FEMA administrator Deanne Criswell told CNN that severe storms are now the “new normal” due to climate change.
Her remarks follow deadly storms that ravaged much of the Midwest and parts of the South on Friday, with at least 80 presumed dead in Kentucky.”The effects we are seeing of climate change are the crisis of our generation,” Criswell said.
After deadly storms tore through the Midwest and parts of the South this weekend, culminating a year filled with devastating and historic natural disasters, the Federal Emergency Management Agency (FEMA) said to expect this to be the new status quo.
According to Deanne Criswell, the FEMA administrator, the agency has seen a rise in intense storms and severe weather patterns that it anticipates to continue as a result of climate change. Speaking on morning news shows on Sunday, Criswell shared the agency’s plans to prepare for increasing rates of deadly storms as the country faces the “crisis of our generation.”
“This is going to be our new normal,” Criswell said on CNN’s “State of the Union” with Jake Tapper. “The effects we are seeing of climate change are the crisis of our generation. We’re taking a lot of efforts at FEMA to work with communities to help reduce the impacts that we’re seeing from these severe weather events and help to develop systemwide projects that can help protect communities.”
Criswell’s remarks come after severe storms and tornadoes ripped through six states, killing an estimated 80 people in Kentucky in what the state’s governor, Andy Beshear, said on Saturday “is likely to be the most severe tornado outbreak in our state’s history.”
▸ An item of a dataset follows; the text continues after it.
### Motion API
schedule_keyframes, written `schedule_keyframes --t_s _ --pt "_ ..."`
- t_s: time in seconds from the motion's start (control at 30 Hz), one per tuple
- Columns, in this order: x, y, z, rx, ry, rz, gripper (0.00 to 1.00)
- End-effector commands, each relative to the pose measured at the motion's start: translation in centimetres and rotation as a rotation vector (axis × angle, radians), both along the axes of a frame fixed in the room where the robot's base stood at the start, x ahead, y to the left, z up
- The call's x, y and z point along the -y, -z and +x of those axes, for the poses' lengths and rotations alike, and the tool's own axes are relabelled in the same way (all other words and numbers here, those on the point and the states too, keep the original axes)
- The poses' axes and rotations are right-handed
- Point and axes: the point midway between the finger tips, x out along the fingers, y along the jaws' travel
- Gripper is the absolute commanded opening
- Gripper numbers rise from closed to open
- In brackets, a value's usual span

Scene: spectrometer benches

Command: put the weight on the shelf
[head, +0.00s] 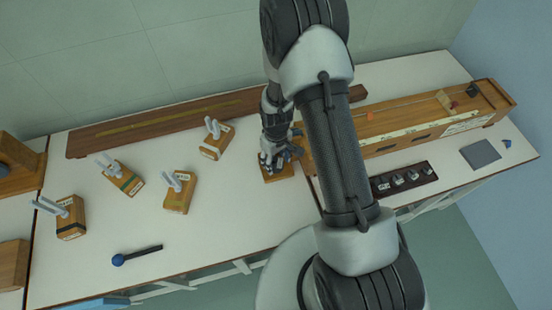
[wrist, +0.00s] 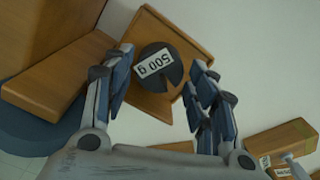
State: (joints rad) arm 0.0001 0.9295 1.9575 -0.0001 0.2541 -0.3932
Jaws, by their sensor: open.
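The weight (wrist: 154,84) is a dark round disc with a white "500 g" label in the wrist view. It lies on a square wooden board (wrist: 193,37); I cannot tell whether this board is the shelf. My gripper (wrist: 164,62) is open, with one finger on each side of the weight and visible gaps between. In the head view my gripper (head: 279,160) is low over the wooden board (head: 270,178), beside the long wooden case (head: 375,130), and it hides the weight there.
Several wooden blocks with pale prongs (head: 180,192) stand left of my gripper. A blue-ended rod (head: 137,255) lies near the front edge. A dark strip with several small pieces (head: 403,180) and a grey square (head: 480,154) are on the right. A long dark board (head: 100,138) lies along the back.

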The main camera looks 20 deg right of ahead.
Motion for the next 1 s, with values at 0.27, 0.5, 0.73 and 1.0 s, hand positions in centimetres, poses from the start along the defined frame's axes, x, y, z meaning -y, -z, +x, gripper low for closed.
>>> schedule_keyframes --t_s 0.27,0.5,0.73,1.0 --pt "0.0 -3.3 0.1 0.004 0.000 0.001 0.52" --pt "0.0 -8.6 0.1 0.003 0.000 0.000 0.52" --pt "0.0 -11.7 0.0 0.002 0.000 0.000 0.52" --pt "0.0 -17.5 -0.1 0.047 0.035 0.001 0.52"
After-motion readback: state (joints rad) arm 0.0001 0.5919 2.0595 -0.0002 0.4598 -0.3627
They also follow a year marked by historic storms that caused unprecedented damage across the country, including winter storms that left large swaths of Texas without power and killed an estimated 210 people, rampant forest fires on the West Coast that have produced harmful smoke traveling thousands of miles across the nation, and severe hurricanes that ravaged much of the East Coast this spring.
Speaking on “This Week with George Stephanopoulos,” Criswell said while FEMA is dedicated to improving disaster response and helping communities impacted by disasters, “there is a lot that we need to do as a nation.”
“There’s going to be a lot to learn from this event and the events that we saw through the summer,” she told Stephanopoulos. “We’re seeing more intense storms, severe weather, whether it’s hurricanes, tornadoes, wild fires. And one of the focuses my agency is going to have is, how can we start to reduce the impacts of these events as they continue to grow?”
Looking ahead, Criswell told Stephanopoulos that FEMA is focusing on how to help communities become “more resilient” as they face powerful storms in the future.
“We’re having a concerted effort going forward in how we can help communities understand what their unique risks are, the type of mitigation projects that are out there that can help protect them community-wide instead of incremental projects,” she said.